Reconsidérer la place du sens et de la moralité dans nos vies n’a pas qu’une fonction intellectuelle. Les conséquences politiques et institutionnelles en sont importantes. Wolf les évoque, notamment en réponse aux commentaires d’Arpaly. Elle explique que reconnaître le sens comme une dimension essentielle de la vie bonne doit nous conduire à repenser « l’orientation des institutions éducatives » et plus généralement celle de « nos institutions sociales, politiques et économiques ». Ces institutions ne doivent pas seulement maximiser le bonheur, ou nous permettre d’agir moralement ; elles doivent aussi offrir « à tous les individus la possibilité de nouer des relations et de poursuivre des intérêts qui donnent sens à leur vie ».

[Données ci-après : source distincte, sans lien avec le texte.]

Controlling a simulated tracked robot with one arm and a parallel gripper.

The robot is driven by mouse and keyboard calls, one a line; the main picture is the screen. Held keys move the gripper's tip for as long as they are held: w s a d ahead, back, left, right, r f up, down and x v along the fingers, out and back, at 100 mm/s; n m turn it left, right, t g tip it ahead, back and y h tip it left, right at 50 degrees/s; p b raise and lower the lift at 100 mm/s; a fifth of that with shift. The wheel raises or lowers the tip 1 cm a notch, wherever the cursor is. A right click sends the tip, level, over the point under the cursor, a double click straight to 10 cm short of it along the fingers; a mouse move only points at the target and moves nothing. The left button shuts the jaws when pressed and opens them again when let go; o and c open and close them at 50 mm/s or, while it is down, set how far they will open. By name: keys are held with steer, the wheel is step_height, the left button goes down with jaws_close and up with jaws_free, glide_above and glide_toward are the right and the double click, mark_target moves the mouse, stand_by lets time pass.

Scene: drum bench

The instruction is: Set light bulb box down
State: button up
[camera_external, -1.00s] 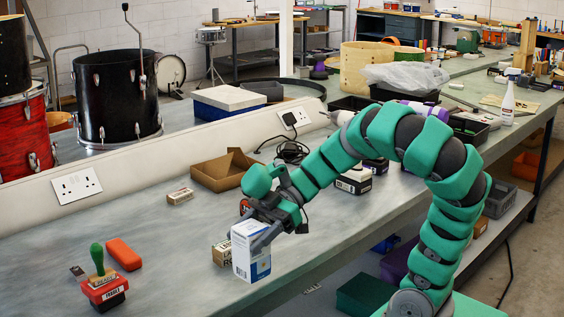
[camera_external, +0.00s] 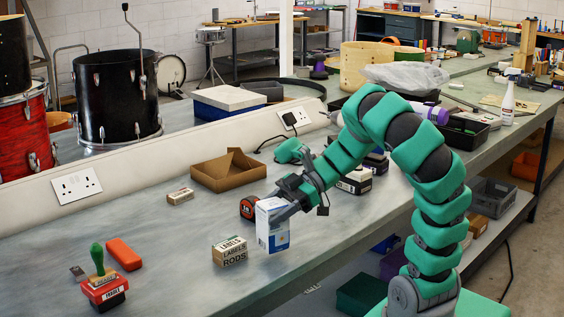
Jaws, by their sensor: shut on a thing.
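The light bulb box (camera_external: 275,236), white with a blue lower part, is upright near the front edge of the bench (camera_external: 190,262). My gripper (camera_external: 280,210) is shut on its upper part, with a finger across the top of the near face. The box's base looks at or just above the bench top; I cannot tell if it touches. The small cardboard box marked LABELS and RODS (camera_external: 230,252) stands just left of it, apart from it.
A tape measure (camera_external: 248,208) lies right behind the held box. An open cardboard tray (camera_external: 228,172) and a small box (camera_external: 180,196) lie farther back. A red stamp (camera_external: 104,290) and an orange block (camera_external: 124,254) are at left. Bench between them is bare.

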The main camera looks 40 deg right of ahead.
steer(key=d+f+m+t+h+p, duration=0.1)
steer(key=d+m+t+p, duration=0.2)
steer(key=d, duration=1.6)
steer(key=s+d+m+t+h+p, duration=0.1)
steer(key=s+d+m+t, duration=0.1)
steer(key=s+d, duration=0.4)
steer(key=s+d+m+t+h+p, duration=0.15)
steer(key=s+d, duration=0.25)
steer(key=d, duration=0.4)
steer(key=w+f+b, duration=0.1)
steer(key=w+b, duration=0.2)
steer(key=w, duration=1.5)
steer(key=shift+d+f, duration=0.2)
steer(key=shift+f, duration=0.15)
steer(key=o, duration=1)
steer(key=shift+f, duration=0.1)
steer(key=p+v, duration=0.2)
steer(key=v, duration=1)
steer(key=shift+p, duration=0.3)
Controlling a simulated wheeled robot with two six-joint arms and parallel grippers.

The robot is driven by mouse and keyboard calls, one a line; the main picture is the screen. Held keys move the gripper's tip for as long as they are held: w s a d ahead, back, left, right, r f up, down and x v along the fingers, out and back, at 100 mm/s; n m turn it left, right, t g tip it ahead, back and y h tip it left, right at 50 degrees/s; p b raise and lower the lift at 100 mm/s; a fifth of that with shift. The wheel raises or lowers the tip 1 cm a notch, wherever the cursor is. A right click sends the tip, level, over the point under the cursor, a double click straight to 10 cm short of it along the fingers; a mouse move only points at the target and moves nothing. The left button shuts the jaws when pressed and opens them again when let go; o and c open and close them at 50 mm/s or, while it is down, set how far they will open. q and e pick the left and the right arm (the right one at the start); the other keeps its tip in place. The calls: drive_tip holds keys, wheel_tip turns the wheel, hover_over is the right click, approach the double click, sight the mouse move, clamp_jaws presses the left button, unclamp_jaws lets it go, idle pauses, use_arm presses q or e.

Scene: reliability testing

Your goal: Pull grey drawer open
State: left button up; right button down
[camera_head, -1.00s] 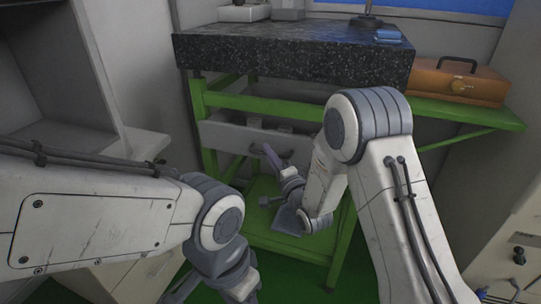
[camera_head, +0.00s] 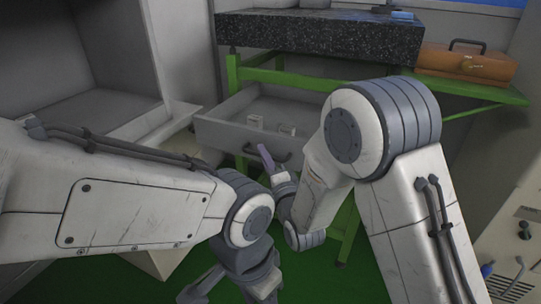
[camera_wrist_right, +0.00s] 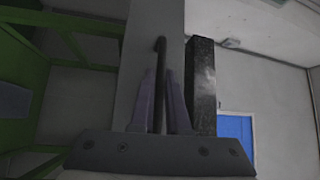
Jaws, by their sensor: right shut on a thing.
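The grey drawer (camera_head: 222,134) sticks out from the green-framed bench under the dark stone slab, and its inside shows in the head view. My right gripper (camera_head: 266,158) is at the handle, partly hidden by my own arm. In the right wrist view, its two fingers (camera_wrist_right: 162,103) are shut around the dark handle bar (camera_wrist_right: 159,85), with the grey drawer front behind. My left gripper (camera_head: 232,291) hangs low at the bottom of the head view; its fingertips are not clear.
The black speckled stone slab (camera_head: 320,40) lies on the green bench frame (camera_head: 232,75). An orange-brown case (camera_head: 468,64) stands at the right on the bench. A grey open cabinet (camera_head: 105,60) is on the left. Green floor (camera_head: 110,283) shows below.

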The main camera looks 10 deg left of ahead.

Les commentaires sont également l’occasion d’aborder d’autres questions stimulantes : pour que nos vies aient un sens, faut-il nécessairement que nos projets réussissent ? Est-il indispensable que nous éprouvions un sentiment d’accomplissement ? Ne faut-il pas considérer que la vie de Claus von Stauffenberg, auteur d’un attentat raté contre Hitler, a eu du sens, même si son projet a échoué, ce qui l’a conduit au désespoir ? Les activités dotées de valeur ne sont-elles pas simplement celles qui permettent le développement des facultés humaines ? Est-il alors justifié d’affirmer qu’elles possèdent une valeur indépendante de nous ?

Finalement, très loin de relever d’une philosophie sèche, les conférences de Wolf, les commentaires et les réponses qui l’accompagnent, proposent une réflexion particulièrement stimulante aussi bien d’un point de vue théorique que politique.

Ophélie Desmons est philosophe, maîtresse de conférence à l’INSPE de Paris – Sorbonne Université.